[Some records]
-- start --
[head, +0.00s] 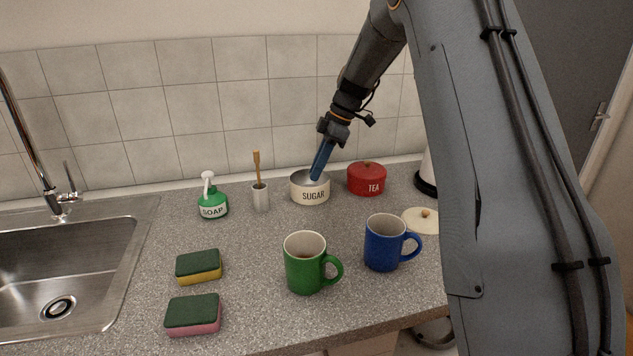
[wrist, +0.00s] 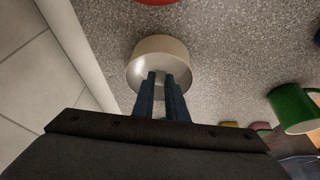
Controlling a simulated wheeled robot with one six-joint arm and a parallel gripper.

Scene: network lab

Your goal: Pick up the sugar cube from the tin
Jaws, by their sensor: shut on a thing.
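The sugar tin (head: 311,194), cream and labelled SUGAR, stands open on the counter near the tiled wall. It also shows in the wrist view (wrist: 160,46). My gripper (head: 315,176) points down into the tin, with its fingertips (wrist: 161,76) inside the rim. The blue fingers are close together, shut on something small. I take it to be the sugar cube, but the fingers and the tin wall hide it in both views.
A red TEA tin (head: 366,179) stands right of the sugar tin, and a pale lid (head: 421,220) lies near it. A brush holder (head: 261,198) and green soap bottle (head: 213,203) are left. Green (head: 304,265) and blue (head: 383,245) mugs stand in front. Two sponges (head: 199,266) lie near the sink.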

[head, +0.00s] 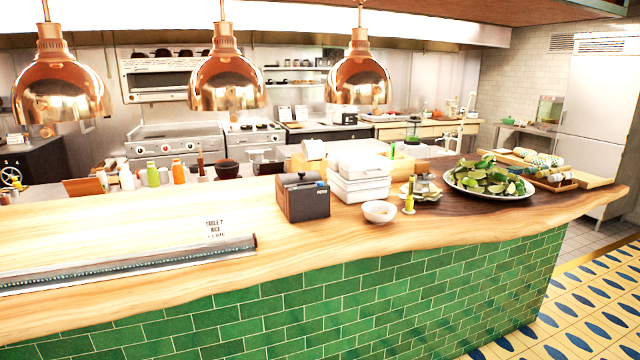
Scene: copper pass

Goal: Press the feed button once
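A dark ticket printer (303,198) stands on the wooden counter, near the middle of the head view. A small blue mark (321,184) shows at its top right front edge, with tiny pale lettering below it that is too small to read surely. I cannot tell whether the blue mark is the feed button. Neither of my grippers is in view, and nothing touches the printer.
White stacked boxes (359,178) stand close right of the printer, with a white bowl (380,211) in front. A ticket rail (130,262) lies along the counter's left front. A lime platter (488,182) is at right. Copper lamps (228,83) hang above.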

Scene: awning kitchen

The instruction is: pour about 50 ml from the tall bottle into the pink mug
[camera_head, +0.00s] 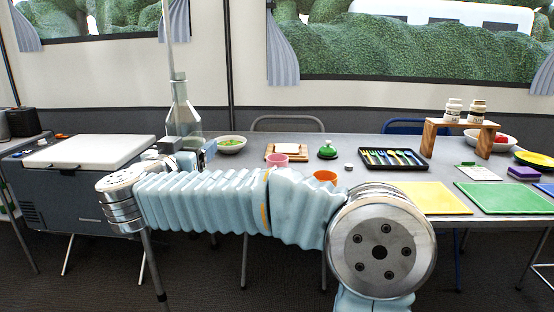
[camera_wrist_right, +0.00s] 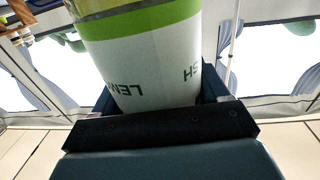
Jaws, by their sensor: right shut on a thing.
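The tall bottle (camera_head: 183,108) is clear with a narrow neck and stands upright at the left end of the table in the head view. My right gripper (camera_head: 192,153) is shut on it low down, hiding its base, so I cannot tell whether it touches the table. In the right wrist view the bottle (camera_wrist_right: 140,62) fills the space between the fingers, showing a white label with a green band and upside-down lettering. The pink mug (camera_head: 278,159) is upright, well to the right of the gripper, partly hidden behind my right arm. My left gripper is not in view.
A salad bowl (camera_head: 231,147) sits just right of the bottle. A wooden board (camera_head: 290,149) lies behind the mug. An orange cup (camera_head: 325,175) is partly hidden by my arm. A cutlery tray (camera_head: 393,159) and a wooden stand (camera_head: 428,138) are farther right. A white-lidded cooler (camera_head: 88,151) stands left.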

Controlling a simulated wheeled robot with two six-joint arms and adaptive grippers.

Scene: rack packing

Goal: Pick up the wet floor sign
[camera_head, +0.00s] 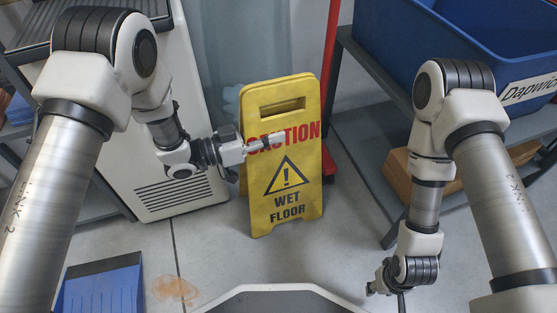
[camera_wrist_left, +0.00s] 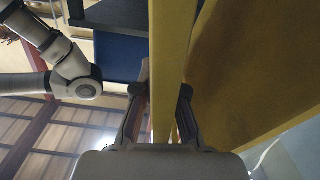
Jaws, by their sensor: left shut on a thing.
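The wet floor sign (camera_head: 297,225) is a yellow folding board with "CAUTION" in red and a black warning triangle. It is upright in the middle of the head view, its lower edge at or near the floor. My left gripper (camera_head: 262,144) reaches it from the left at the height of the red word, hiding part of the lettering. In the left wrist view, my left gripper (camera_wrist_left: 160,108) has a finger on each side of a yellow panel (camera_wrist_left: 168,50) and is shut on it. My right gripper (camera_head: 384,292) hangs low at the right; its fingers are unclear.
A white cabinet (camera_head: 165,197) with a vent stands left of the sign. A blue bin (camera_head: 400,35) sits on a grey rack at the right, above a cardboard box (camera_head: 400,175). A blue dustpan-like object (camera_head: 103,290) and a brown stain (camera_head: 175,289) are on the floor at front left.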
-- end --
- [Your task]: Leave out the pictures and repeat the lines from the start of the material through the line with "Your goal: Pick", inclusive.

- [Solution to the exercise]:
[head, +0.00s] 
[wrist, +0.00s] 
Controlling a simulated wheeled robot with one six-joint arm and a parallel gripper.

Scene: network lab

Your goal: Pick up the sugar cube from the tin

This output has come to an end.